Techs universally hear one common complaint at the onset of sled season, “My snowmobile won’t start!” Maybe the machine in question will crank over, but fire eludes the cylinders. The machine owner doesn’t understand why — it ran when he put it away and it sat in the barn under a cover for the entire off-season. Share some of these best practices with your customers to help them avoid unnecessary service and convince them of the importance of proper storage!
If the machine really did run when it was put away late last winter, there’s good reason to believe that it will run again easily enough. But the owner can make things a lot worse by cranking away on the starter or pulling the starter rope over and over. Most of the difficulties we see coming from storage and lack of use can be traced to two problems: gummed-up fuel and rodents.
Deep in New England, where snowmobiles live covered up and cozy for the summer in an unused corner of a hay barn, savvy owners don’t think twice about opening up the airbox and at least checking it before even pulling the rope or hitting the start button.
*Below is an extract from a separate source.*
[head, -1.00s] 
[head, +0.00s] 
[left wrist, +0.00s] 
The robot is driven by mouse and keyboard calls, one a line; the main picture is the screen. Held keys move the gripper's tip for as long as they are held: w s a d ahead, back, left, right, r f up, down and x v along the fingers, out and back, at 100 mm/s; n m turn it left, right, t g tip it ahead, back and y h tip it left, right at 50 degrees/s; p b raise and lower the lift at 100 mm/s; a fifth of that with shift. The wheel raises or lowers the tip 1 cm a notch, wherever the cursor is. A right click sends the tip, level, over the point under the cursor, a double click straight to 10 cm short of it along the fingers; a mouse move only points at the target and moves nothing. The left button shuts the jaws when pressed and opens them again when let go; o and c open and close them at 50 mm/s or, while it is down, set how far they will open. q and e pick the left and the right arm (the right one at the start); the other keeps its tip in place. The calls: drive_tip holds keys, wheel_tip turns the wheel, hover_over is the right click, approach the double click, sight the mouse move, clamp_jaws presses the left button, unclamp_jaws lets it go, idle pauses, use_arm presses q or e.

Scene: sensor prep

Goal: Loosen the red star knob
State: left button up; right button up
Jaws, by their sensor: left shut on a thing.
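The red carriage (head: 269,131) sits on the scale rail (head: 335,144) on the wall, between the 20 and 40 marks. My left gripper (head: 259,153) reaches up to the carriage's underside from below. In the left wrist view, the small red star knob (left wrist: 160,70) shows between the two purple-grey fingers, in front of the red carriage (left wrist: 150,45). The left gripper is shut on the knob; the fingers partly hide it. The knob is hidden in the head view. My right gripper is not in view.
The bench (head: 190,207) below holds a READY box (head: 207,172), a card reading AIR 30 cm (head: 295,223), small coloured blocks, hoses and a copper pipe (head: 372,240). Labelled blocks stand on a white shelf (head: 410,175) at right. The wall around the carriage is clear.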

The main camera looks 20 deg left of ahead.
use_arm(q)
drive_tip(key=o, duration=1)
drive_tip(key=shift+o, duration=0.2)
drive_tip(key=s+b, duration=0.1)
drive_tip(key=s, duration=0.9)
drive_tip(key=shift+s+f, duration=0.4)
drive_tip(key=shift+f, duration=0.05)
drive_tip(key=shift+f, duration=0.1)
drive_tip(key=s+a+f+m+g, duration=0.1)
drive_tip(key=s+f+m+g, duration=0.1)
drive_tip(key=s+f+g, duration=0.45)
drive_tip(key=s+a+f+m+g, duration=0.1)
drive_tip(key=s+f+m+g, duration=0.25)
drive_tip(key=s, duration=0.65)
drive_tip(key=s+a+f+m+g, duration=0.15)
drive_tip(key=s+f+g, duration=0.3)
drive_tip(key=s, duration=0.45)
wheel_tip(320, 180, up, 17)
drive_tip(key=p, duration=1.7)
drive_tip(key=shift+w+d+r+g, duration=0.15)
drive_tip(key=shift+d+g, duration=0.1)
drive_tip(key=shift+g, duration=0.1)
Far from being turned away by gasoline fumes and oil smell, small rodents universally recognize a snowmobile or ATV airbox as a prime nesting location. Soft grass, pink insulation and anything fibrous and easily shredded is gathered by the local mouse population and tucked in alongside your air filter to make a cozy nest. Chipmunks nest in burrows underground, but if they get to an airbox first, they’ll happily fill it with seeds and nuts.
Needless to say, this unwanted material doesn’t do an air intake much good at all. And, depending on the design of the airbox, the main “storage” area for Mr. Chipmunk may be below the air filter and right up against the air intake for a carb or fuel injection system. It won’t take much imagination to guess what will happen to all that trash when the engine puts a little suction on it. So the first fall maintenance tool, for the hunting camp ATV or the snowmobile, is a Shop Vac. Careful inspection and cleaning of the air intake system avoids a lot of headaches when it starts getting a little too cold in the garage for serious wrenching.
The second starting problem is caused by gasoline that sits and slowly evaporates over the hot summer months. Depending on what was left in the float bowl of the carburetor before the sled was put away — Av-gas, street-corner E-10 fuel, maybe a few drops of water mixed in — sitting over the summer can turn it into a nasty sludge that clogs carb jets and makes starting all but impossible.
Also, ethanol-laced fuel, which is hard to avoid these days, can have mysterious effects on certain plastic pieces and types of flexible fuel line. Hoses and gaskets can become brittle, spontaneous leaks can pop up, and officially attributing any of this damage to our fuel supply is nearly impossible.
The best defense for any fuel related problems is to drain the fuel out and leave parts clean and dry when a machine is being stored for a period of time—especially on a conventionally carbureted machine.
Fuel-injected systems live under fuel pump-induced pressure that can prevent evaporation problems for many months, even all summer. And, the newest systems are carefully built with materials that are resistant to ethanol degradation, so fuel-injected machines suffer far fewer problems in storage.
If draining the carbs or fuel injection system is too laborious to even consider, fuel additives can have a positive mitigating effect against the “summer sludge syndrome.” Sta-Bil fuel stabilizer is a well-known favorite that really will alleviate a lot of gasoline storage problems. We’ve had good luck with a newer ethanol-specific fuel additive called Star-Tron. Star-Tron merchandising claims the solution will cure all manner of evil properties of ethanol-laced fuel, and they may be right. All we know is a snowmobile properly treated with Star-Tron can emerge from the barn in late fall and be started with one healthy pull.
When a fuel system lies untreated and degrades to the point that starting and running the machine is impossible, there’s no alternative to removing the carbs and cleaning them. Sludge, gum and a pinch of dirt are usually found in the float bowls, and it’ll be necessary to remove all the carburetor jets, clean them with a carb spray and then blow them out with compressed air. It’s a nasty job. Many big shops invest in an ultrasonic cleaning machine and charge a fee to submerge carbs and restore them to a like-new condition. If you haven’t made this investment, it may be worth it!